* **Instructions for the task**
Return each entry exactly, with none missing.

* **Material for this exercise**
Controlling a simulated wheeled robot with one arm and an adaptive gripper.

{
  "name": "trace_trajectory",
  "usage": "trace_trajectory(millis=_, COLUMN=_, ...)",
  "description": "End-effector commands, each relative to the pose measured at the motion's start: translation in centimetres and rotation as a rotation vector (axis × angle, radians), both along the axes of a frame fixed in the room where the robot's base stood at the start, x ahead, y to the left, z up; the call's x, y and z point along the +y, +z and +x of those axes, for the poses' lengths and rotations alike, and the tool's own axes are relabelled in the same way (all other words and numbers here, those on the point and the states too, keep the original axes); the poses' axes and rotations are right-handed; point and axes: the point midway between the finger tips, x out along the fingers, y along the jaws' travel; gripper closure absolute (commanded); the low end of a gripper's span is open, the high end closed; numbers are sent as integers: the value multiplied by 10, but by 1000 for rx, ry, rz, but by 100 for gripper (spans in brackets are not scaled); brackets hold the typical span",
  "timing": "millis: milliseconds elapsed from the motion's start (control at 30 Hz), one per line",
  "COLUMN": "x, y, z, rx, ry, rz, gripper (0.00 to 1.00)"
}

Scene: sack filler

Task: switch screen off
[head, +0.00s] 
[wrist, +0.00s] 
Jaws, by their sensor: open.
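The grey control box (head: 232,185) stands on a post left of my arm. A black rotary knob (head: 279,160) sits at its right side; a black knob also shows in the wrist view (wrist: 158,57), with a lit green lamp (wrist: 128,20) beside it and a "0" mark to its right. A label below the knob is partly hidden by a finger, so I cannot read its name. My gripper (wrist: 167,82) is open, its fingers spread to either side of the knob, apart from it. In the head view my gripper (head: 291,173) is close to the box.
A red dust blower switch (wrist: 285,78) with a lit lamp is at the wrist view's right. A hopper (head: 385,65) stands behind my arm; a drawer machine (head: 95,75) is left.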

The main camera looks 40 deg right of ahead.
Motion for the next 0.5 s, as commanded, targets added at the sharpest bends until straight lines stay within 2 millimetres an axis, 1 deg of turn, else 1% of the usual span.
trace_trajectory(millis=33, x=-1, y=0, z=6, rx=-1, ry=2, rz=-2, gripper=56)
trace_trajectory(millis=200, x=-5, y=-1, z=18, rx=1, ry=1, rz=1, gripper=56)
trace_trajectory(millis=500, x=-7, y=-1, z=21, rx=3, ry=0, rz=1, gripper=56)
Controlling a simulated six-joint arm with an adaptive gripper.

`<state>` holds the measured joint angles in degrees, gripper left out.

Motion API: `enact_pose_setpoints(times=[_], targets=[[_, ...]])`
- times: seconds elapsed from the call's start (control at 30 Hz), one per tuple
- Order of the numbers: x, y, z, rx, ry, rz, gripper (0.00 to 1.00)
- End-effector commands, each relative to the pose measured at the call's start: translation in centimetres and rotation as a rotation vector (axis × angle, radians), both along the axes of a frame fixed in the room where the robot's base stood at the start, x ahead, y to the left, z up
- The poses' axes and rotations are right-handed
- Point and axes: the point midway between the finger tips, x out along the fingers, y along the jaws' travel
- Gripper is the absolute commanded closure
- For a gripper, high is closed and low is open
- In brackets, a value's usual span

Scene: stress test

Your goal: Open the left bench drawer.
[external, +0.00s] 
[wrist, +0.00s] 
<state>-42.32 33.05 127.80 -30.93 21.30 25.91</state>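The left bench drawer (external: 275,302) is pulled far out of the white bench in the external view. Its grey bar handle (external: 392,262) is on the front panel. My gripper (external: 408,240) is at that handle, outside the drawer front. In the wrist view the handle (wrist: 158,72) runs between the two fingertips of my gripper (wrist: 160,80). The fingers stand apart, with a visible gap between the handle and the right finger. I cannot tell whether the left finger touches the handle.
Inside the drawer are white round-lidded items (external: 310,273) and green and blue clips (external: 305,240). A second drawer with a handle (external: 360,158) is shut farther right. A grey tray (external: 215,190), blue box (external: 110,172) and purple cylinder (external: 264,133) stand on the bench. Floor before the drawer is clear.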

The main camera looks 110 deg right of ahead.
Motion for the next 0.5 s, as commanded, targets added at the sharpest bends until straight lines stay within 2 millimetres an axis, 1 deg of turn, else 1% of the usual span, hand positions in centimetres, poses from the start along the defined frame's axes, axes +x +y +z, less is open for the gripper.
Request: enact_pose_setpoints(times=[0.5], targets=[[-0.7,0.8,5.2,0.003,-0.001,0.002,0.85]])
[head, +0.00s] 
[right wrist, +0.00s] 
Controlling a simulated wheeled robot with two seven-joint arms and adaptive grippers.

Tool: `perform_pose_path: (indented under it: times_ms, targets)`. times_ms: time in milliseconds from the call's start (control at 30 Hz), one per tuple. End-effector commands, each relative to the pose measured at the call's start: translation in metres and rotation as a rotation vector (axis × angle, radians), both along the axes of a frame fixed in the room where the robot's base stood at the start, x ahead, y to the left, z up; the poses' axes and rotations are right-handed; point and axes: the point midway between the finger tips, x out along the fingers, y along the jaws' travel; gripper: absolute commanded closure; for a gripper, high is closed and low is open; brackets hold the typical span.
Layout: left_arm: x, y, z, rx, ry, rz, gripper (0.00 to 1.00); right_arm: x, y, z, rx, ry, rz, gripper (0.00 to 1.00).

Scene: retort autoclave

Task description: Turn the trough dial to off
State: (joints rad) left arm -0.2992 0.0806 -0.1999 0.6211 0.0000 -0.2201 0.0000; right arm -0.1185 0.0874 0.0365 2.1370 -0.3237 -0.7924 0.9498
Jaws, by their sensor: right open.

* **Right answer**
Controlling a simulated wheeled robot with one arm and an adaptive gripper.

{
  "name": "trace_trajectory",
  "usage": "trace_trajectory(millis=_, COLUMN=_, ...)",
  "description": "End-effector commands, each relative to the pose measured at the motion's start: translation in centimetres and rotation as a rotation vector (axis × angle, radians), both along the axes of a frame fixed in the room where the robot's base stood at the start, x ahead, y to the left, z up; the call's x, y and z point along the +y, +z and +x of those axes, for the poses' lengths and rotations alike, and the tool's own axes are relabelled in the same way (all other words and numbers here, those on the point and the states too, keep the original axes); the poses' axes and rotations are right-handed; point and axes: the point midway between the finger tips, x out along the fingers, y along the jaws' travel; gripper closure absolute (commanded); the low end of a gripper's span is open, the high end closed; numbers are sent as integers: the value multiplied by 10, but by 1000 for rx, ry, rz, but by 100 for gripper (spans in brackets are not scaled); brackets hold the typical span",
  "timing": "millis: milliseconds elapsed from the motion's start (control at 30 Hz), one per line",
  "COLUMN": "x, y, z, rx, ry, rz, gripper (0.00 to 1.00)"
}

Scene: sack filler

Task: switch screen off
[head, +0.00s] 
[wrist, +0.00s] 
Jaws, by their sensor: open.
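The grey control box (head: 232,185) stands on a post left of my arm. A black rotary knob (head: 279,160) sits at its right side; a black knob also shows in the wrist view (wrist: 158,57), with a lit green lamp (wrist: 128,20) beside it and a "0" mark to its right. A label below the knob is partly hidden by a finger, so I cannot read its name. My gripper (wrist: 167,82) is open, its fingers spread to either side of the knob, apart from it. In the head view my gripper (head: 291,173) is close to the box.
A red dust blower switch (wrist: 285,78) with a lit lamp is at the wrist view's right. A hopper (head: 385,65) stands behind my arm; a drawer machine (head: 95,75) is left.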

The main camera looks 40 deg right of ahead.
Motion for the next 0.5 s, as commanded, targets added at the sharpest bends until straight lines stay within 2 millimetres an axis, 1 deg of turn, else 1% of the usual span.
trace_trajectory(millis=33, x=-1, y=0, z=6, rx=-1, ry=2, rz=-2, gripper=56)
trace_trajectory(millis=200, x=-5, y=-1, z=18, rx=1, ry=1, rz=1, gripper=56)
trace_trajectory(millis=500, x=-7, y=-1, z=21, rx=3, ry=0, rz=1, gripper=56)
Controlling a simulated six-joint arm with an adaptive gripper.

`<state>` holds the measured joint angles in degrees, gripper left out.

Motion API: `enact_pose_setpoints(times=[_], targets=[[_, ...]])`
- times: seconds elapsed from the call's start (control at 30 Hz), one per tuple
- Order of the numbers: x, y, z, rx, ry, rz, gripper (0.00 to 1.00)
- End-effector commands, each relative to the pose measured at the call's start: translation in centimetres and rotation as a rotation vector (axis × angle, radians), both along the axes of a frame fixed in the room where the robot's base stood at the start, x ahead, y to the left, z up
- The poses' axes and rotations are right-handed
- Point and axes: the point midway between the finger tips, x out along the fingers, y along the jaws' travel
- Gripper is the absolute commanded closure
- For a gripper, high is closed and low is open
- In brackets, a value's usual span

Scene: stress test

Your goal: Open the left bench drawer.
[external, +0.00s] 
[wrist, +0.00s] 
<state>-42.32 33.05 127.80 -30.93 21.30 25.91</state>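The left bench drawer (external: 275,302) is pulled far out of the white bench in the external view. Its grey bar handle (external: 392,262) is on the front panel. My gripper (external: 408,240) is at that handle, outside the drawer front. In the wrist view the handle (wrist: 158,72) runs between the two fingertips of my gripper (wrist: 160,80). The fingers stand apart, with a visible gap between the handle and the right finger. I cannot tell whether the left finger touches the handle.
Inside the drawer are white round-lidded items (external: 310,273) and green and blue clips (external: 305,240). A second drawer with a handle (external: 360,158) is shut farther right. A grey tray (external: 215,190), blue box (external: 110,172) and purple cylinder (external: 264,133) stand on the bench. Floor before the drawer is clear.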

The main camera looks 110 deg right of ahead.
Motion for the next 0.5 s, as commanded, targets added at the sharpest bends until straight lines stay within 2 millimetres an axis, 1 deg of turn, else 1% of the usual span, hand positions in centimetres, poses from the start along the defined frame's axes, axes +x +y +z, less is open for the gripper.
Request: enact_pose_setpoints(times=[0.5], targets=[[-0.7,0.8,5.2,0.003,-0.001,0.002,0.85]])
[head, +0.00s] 
[right wrist, +0.00s] 
Controlling a simulated wheeled robot with two seven-joint arms and adaptive grippers.

Tool: `perform_pose_path: (indented under it: times_ms, targets)`. times_ms: time in milliseconds from the call's start (control at 30 Hz), one per tuple. End-effector commands, each relative to the pose measured at the call's start: translation in metres and rotation as a rotation vector (axis × angle, radians), both along the axes of a frame fixed in the room where the robot's base stood at the start, x ahead, y to the left, z up; the poses' axes and rotations are right-handed; point and axes: the point midway between the finger tips, x out along the fingers, y along the jaws' travel; gripper: absolute commanded closure; for a gripper, high is closed and low is open; brackets hold the typical span.
Layout: left_arm: x, y, z, rx, ry, rz, gripper (0.00 to 1.00); right_arm: x, y, z, rx, ry, rz, gripper (0.00 to 1.00).

Scene: retort autoclave

Task description: Turn the trough dial to off
State: (joints rad) left arm -0.2992 0.0806 -0.1999 0.6211 0.0000 -0.2201 0.0000; right arm -0.1185 0.0874 0.0365 2.1370 -0.3237 -0.7924 0.9498
Jaws, by their sensor: right open.

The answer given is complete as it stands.